The task. Write out, word for word, the stretch of lines beginning at the one with "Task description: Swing" and ending at the one with "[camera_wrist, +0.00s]", omitting the images.

>> start

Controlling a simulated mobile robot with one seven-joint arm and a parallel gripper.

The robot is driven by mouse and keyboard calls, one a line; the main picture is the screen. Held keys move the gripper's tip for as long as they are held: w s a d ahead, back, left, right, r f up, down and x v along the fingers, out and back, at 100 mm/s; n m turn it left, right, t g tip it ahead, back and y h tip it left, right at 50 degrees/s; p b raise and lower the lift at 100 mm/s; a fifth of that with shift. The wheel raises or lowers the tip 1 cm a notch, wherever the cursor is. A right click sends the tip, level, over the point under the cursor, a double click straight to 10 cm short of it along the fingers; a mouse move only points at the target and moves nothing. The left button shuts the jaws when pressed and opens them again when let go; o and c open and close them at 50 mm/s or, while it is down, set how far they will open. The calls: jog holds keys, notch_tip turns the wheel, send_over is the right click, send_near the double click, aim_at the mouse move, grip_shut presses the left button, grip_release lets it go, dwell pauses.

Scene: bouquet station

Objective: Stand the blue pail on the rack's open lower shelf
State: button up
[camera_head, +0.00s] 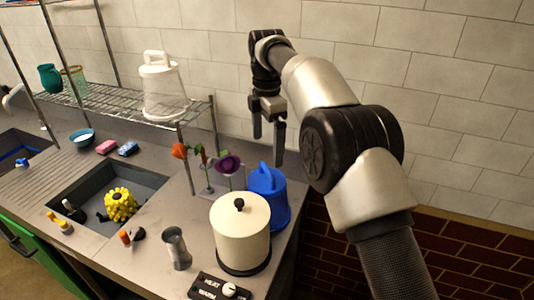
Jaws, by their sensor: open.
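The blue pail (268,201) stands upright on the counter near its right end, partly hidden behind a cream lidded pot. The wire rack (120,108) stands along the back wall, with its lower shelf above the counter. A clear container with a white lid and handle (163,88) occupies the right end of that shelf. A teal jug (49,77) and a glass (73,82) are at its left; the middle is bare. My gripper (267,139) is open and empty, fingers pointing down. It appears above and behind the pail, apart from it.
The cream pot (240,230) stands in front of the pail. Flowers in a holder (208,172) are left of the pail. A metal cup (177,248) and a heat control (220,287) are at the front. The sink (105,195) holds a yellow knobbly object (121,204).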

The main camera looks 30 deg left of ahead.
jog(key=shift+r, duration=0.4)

>> end
>> start

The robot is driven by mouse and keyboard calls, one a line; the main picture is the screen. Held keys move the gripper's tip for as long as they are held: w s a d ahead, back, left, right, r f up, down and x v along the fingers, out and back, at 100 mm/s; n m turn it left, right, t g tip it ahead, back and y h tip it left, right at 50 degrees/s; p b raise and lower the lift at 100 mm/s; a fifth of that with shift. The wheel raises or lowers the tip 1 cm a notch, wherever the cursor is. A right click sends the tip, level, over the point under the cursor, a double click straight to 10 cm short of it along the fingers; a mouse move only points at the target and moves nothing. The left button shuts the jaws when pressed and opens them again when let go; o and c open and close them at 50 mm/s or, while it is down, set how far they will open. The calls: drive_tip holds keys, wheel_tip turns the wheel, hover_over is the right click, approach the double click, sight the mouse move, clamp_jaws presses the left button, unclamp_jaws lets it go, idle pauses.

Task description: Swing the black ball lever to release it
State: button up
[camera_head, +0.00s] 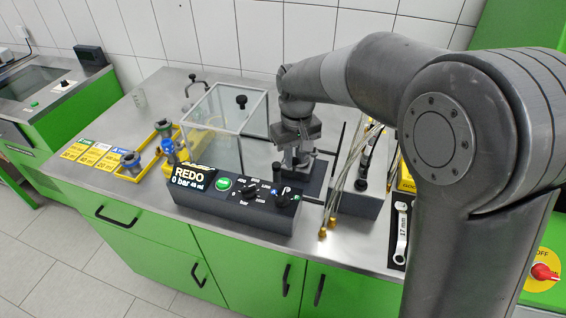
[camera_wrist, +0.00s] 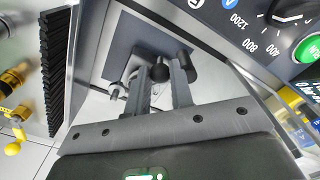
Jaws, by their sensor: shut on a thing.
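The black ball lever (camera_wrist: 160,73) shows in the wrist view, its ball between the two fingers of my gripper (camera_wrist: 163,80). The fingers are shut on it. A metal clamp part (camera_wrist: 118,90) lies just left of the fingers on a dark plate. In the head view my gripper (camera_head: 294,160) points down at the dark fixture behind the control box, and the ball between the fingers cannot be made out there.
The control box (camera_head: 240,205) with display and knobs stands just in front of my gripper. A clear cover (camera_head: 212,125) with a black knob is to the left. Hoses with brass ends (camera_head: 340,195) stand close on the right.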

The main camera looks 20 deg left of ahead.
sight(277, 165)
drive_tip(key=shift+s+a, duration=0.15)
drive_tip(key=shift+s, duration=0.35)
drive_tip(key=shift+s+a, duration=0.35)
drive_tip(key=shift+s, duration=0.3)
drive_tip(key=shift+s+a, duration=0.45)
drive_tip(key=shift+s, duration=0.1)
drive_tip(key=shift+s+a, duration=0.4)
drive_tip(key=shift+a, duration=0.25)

>> end

Answer in full.
Task description: Swing the black ball lever to release it
State: button up
[camera_head, +0.00s] 
[camera_wrist, +0.00s] 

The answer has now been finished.